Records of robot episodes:
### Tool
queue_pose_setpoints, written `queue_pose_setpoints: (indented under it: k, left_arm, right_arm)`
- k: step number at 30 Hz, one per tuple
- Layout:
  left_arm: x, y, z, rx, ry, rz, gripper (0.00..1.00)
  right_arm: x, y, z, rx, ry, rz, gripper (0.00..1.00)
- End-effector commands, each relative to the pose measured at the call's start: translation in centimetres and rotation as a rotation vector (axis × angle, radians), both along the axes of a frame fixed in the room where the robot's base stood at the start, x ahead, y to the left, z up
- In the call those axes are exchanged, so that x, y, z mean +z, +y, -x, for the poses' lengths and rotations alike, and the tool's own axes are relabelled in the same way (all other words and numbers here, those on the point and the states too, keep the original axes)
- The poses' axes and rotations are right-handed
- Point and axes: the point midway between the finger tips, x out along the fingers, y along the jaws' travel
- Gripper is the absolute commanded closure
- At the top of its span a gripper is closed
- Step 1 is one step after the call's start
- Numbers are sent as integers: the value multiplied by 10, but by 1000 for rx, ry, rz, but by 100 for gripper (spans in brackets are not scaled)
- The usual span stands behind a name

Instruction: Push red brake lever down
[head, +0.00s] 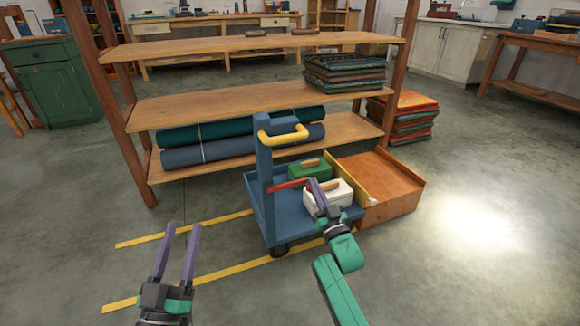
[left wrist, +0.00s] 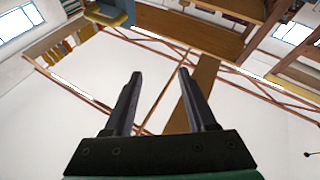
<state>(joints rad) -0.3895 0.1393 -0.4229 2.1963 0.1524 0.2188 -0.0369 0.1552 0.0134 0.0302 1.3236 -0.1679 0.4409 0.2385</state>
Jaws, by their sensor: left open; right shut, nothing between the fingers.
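The red brake lever (head: 288,185) sticks out sideways from the post of the blue cart (head: 262,215), low on the post, and looks close to level. My right gripper (head: 316,184) is shut and empty, with its fingertips near the lever's right end; I cannot tell whether they touch. The cart has a yellow handle (head: 284,138) on top. My left gripper (head: 182,230) is open and empty, left of the cart and apart from it. In the left wrist view its fingers (left wrist: 158,85) are spread with nothing between them.
A green box (head: 310,171) and a white box (head: 326,196) sit on the cart. An orange wooden tray (head: 385,180) stands right of it. A wooden shelf (head: 240,97) with rolled cloth is behind. Yellow floor strips (head: 185,228) run beside the cart. The right floor is free.

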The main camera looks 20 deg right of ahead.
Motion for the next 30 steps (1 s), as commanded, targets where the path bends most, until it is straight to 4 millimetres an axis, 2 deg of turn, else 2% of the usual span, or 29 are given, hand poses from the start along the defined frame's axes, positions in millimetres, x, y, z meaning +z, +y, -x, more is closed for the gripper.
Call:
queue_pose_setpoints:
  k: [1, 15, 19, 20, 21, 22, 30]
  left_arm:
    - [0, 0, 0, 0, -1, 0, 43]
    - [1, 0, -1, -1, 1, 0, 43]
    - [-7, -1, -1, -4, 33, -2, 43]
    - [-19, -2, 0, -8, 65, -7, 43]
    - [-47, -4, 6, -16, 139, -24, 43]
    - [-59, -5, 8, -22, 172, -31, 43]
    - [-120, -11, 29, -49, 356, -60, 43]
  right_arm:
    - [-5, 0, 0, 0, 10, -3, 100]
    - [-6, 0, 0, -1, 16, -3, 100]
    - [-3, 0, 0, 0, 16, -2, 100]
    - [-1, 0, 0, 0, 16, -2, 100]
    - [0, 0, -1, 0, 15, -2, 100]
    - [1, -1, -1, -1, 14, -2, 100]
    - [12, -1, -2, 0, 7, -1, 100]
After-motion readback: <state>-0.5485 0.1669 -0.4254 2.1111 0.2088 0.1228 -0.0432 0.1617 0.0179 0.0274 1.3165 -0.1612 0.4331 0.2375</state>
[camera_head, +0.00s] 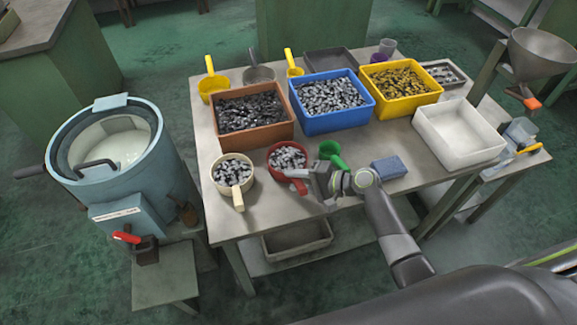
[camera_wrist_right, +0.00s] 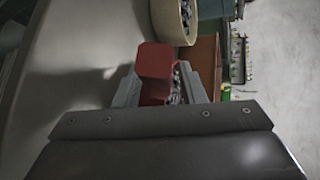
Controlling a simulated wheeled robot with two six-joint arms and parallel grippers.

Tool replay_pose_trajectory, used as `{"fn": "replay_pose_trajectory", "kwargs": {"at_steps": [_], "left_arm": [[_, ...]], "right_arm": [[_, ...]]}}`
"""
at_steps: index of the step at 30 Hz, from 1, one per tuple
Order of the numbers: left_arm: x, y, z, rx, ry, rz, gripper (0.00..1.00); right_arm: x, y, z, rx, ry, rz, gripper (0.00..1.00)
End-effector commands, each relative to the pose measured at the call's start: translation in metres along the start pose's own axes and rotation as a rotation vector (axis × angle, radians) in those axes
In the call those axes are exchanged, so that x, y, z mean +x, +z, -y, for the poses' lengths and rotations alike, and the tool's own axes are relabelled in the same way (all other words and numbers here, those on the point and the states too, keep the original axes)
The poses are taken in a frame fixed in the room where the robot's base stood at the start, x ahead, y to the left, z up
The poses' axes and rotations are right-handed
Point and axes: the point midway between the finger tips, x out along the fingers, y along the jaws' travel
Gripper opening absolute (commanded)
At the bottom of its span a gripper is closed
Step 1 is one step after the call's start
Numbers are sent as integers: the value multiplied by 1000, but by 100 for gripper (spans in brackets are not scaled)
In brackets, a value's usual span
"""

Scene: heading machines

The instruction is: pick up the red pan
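The red pan (camera_head: 287,157), filled with grey metal pieces, sits near the front edge of the table. My right gripper (camera_head: 305,174) is at its front right side, over the pan's handle. In the right wrist view, the red handle (camera_wrist_right: 155,68) stands between the two fingers of my right gripper (camera_wrist_right: 160,92). A gap with metal pieces in it shows between the handle and the right-hand finger, so the fingers look open around it. The far side of the handle is hidden. My left gripper is not in view.
A cream pan (camera_head: 233,170) with metal pieces stands left of the red pan. A green scoop (camera_head: 332,153) and a blue block (camera_head: 389,167) lie to the right. Brown (camera_head: 252,142), blue (camera_head: 334,124) and yellow (camera_head: 402,107) bins stand behind. A white bin (camera_head: 459,150) is farther right.

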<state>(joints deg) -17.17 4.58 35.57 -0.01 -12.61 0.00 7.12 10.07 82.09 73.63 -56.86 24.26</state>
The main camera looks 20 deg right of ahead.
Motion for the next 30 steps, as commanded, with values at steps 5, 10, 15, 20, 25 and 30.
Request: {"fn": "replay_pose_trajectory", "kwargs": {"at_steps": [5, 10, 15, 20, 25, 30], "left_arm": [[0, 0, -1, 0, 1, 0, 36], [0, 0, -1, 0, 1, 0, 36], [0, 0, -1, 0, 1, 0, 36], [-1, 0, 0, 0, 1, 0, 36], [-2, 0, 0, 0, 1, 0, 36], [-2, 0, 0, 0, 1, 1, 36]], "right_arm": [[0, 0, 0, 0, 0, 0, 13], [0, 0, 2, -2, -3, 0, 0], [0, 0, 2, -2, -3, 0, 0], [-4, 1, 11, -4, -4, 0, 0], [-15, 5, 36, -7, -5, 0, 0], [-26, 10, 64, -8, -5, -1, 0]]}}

Given request: Go through the listing above and locate each line that holds the word "integers". Copy those lines.

Worked solution:
- Numbers are sent as integers: the value multiplied by 10, but by 1000 for rx, ry, rz, but by 100 for gripper (spans in brackets are not scaled)
Numbers are sent as integers: the value multiplied by 1000, but by 100 for gripper (spans in brackets are not scaled)

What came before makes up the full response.